<<<<

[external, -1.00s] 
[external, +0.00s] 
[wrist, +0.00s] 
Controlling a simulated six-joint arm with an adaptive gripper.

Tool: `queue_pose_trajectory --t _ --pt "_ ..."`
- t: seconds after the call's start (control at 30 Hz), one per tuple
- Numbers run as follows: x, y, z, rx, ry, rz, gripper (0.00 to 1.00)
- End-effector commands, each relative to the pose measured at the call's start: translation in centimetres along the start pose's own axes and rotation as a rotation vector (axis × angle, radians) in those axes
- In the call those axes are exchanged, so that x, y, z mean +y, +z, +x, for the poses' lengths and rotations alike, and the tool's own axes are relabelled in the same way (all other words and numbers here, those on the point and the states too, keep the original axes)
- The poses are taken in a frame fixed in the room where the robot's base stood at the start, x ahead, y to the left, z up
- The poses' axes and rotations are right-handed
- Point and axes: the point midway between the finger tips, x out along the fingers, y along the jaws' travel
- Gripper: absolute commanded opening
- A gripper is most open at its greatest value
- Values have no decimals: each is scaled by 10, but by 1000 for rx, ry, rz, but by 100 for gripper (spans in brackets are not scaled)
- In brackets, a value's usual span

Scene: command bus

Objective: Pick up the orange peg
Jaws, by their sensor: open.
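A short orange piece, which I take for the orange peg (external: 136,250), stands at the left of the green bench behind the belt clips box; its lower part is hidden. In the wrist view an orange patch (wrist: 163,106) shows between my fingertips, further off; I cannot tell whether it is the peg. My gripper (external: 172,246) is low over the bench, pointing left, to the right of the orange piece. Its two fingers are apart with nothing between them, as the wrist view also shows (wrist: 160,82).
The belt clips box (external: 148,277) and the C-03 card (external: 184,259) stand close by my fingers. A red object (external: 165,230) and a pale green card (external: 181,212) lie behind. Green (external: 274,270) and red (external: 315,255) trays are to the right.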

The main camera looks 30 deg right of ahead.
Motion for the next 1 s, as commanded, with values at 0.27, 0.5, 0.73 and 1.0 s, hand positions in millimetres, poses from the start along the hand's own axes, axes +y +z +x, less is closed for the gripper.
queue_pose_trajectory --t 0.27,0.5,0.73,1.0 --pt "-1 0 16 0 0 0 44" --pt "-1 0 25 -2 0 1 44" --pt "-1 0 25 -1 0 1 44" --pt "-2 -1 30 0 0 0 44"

>>>>

## GOAL
Only the lines from the start of the data to the line holding "- Numbers run" are wanted; return them exactly, both ends included.

## TASK RESULT
[external, -1.00s] 
[external, +0.00s] 
[wrist, +0.00s] 
Controlling a simulated six-joint arm with an adaptive gripper.

Tool: `queue_pose_trajectory --t _ --pt "_ ..."`
- t: seconds after the call's start (control at 30 Hz), one per tuple
- Numbers run as follows: x, y, z, rx, ry, rz, gripper (0.00 to 1.00)

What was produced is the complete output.